- PROBLEM DESCRIPTION -
Will you return, word for word, only the lines from the top of the data below down to and including the one with "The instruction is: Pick"?

— start of INPUT —

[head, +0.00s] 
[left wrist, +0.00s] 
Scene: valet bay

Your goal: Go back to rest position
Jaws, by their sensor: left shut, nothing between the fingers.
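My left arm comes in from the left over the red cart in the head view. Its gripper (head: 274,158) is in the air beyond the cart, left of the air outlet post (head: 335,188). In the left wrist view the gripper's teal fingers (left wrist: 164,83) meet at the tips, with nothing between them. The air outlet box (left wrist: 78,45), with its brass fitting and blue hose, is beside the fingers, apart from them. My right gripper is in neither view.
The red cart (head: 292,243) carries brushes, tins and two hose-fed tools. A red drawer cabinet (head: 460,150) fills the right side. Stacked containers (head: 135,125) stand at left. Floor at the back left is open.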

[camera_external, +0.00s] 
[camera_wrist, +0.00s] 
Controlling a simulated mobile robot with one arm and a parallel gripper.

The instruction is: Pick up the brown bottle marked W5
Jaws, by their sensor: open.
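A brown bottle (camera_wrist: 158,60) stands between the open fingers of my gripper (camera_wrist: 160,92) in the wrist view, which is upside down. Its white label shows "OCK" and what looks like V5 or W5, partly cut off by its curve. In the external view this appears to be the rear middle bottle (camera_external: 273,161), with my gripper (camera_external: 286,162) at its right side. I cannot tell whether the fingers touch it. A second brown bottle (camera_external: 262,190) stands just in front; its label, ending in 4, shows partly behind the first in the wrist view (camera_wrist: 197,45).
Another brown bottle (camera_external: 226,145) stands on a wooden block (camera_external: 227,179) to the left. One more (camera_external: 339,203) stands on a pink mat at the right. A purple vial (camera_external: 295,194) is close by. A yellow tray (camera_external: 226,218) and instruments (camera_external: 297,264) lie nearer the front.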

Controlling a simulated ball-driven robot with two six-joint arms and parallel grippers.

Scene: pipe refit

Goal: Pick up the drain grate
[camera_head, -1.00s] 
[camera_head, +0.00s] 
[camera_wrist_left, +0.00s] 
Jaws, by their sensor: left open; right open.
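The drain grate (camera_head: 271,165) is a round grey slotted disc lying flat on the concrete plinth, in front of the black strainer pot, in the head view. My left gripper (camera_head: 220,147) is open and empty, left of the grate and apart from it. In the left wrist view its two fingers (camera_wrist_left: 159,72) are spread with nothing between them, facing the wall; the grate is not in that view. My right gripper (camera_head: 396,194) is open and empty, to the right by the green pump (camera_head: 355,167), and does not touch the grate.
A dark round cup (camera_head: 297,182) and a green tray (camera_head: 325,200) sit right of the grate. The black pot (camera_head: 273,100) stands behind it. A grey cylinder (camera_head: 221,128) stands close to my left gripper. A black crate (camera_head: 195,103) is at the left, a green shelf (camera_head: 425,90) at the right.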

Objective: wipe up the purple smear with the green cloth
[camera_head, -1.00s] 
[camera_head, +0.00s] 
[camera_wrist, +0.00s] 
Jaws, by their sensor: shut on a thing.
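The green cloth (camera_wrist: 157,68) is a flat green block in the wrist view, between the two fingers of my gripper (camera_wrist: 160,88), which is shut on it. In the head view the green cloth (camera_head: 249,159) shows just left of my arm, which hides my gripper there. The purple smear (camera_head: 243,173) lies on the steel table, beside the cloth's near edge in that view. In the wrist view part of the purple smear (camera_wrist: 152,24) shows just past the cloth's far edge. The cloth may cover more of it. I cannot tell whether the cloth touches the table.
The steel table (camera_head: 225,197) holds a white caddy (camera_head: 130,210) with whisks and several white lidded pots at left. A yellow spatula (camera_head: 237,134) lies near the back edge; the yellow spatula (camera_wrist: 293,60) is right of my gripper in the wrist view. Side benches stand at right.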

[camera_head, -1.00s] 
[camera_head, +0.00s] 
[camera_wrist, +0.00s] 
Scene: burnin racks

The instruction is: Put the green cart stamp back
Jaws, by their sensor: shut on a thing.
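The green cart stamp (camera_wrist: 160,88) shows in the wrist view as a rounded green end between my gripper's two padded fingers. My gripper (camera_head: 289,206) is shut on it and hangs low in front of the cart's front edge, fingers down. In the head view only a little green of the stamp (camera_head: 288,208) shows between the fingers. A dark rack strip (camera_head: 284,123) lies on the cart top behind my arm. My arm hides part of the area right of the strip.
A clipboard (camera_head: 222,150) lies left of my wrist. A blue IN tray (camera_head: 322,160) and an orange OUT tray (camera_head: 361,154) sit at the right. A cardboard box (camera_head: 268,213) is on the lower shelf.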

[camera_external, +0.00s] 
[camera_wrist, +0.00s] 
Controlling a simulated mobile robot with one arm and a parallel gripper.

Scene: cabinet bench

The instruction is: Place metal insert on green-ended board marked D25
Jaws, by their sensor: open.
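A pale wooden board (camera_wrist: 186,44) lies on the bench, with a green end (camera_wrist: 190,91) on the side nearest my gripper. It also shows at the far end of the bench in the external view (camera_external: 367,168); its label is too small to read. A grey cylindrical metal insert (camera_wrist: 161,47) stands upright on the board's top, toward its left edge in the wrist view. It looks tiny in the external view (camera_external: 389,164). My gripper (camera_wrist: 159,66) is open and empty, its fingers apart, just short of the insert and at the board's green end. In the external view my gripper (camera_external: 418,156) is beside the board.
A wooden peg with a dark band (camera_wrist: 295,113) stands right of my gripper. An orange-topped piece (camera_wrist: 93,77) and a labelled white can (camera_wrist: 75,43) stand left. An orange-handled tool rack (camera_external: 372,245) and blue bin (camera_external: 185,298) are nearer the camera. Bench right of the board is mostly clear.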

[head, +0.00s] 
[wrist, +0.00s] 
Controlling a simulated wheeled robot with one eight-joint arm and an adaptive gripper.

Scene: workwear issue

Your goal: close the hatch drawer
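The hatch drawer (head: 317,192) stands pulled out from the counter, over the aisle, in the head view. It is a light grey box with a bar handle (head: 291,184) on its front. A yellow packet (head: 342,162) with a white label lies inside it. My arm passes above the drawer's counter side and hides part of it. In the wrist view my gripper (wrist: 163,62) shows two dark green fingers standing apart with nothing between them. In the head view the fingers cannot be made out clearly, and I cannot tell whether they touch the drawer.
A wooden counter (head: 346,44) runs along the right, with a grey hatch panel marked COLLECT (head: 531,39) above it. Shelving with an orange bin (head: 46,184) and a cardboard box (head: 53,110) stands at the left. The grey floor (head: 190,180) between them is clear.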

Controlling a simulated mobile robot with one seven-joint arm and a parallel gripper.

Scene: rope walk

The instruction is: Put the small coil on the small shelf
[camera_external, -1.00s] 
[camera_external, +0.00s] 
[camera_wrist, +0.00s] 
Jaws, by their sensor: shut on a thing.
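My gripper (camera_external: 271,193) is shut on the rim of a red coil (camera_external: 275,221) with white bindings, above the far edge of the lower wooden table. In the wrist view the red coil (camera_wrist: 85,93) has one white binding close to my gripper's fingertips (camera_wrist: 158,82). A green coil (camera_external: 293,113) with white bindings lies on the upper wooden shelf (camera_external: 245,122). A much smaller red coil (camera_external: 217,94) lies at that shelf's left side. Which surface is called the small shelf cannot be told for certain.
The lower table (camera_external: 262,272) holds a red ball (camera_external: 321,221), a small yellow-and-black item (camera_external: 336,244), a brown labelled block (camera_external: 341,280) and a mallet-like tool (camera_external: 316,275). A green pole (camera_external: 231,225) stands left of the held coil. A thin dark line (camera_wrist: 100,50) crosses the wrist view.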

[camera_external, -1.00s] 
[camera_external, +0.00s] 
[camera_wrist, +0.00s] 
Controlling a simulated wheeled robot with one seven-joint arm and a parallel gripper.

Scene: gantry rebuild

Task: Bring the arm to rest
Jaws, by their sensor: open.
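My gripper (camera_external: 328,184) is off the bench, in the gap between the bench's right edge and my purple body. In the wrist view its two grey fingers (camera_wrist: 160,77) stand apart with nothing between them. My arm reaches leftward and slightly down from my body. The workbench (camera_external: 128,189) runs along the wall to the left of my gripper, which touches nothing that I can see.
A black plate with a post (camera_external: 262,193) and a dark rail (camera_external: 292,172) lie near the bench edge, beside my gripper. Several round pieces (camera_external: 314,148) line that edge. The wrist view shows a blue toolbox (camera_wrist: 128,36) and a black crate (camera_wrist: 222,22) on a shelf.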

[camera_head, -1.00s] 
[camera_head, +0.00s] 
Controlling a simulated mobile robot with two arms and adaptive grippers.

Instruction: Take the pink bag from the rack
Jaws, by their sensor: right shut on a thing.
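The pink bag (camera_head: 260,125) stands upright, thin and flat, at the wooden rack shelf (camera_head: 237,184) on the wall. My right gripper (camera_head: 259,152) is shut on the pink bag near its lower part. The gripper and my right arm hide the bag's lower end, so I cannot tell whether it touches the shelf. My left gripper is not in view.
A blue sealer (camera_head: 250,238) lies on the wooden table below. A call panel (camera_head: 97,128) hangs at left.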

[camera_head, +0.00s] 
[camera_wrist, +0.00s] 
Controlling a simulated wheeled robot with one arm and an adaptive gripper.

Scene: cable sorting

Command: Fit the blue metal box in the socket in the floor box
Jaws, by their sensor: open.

— end of INPUT —

- ANSWER TO THIS TASK -
[head, +0.00s] 
[left wrist, +0.00s] 
Scene: valet bay

Your goal: Go back to rest position
Jaws, by their sensor: left shut, nothing between the fingers.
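My left arm comes in from the left over the red cart in the head view. Its gripper (head: 274,158) is in the air beyond the cart, left of the air outlet post (head: 335,188). In the left wrist view the gripper's teal fingers (left wrist: 164,83) meet at the tips, with nothing between them. The air outlet box (left wrist: 78,45), with its brass fitting and blue hose, is beside the fingers, apart from them. My right gripper is in neither view.
The red cart (head: 292,243) carries brushes, tins and two hose-fed tools. A red drawer cabinet (head: 460,150) fills the right side. Stacked containers (head: 135,125) stand at left. Floor at the back left is open.

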[camera_external, +0.00s] 
[camera_wrist, +0.00s] 
Controlling a simulated mobile robot with one arm and a parallel gripper.

The instruction is: Pick up the brown bottle marked W5

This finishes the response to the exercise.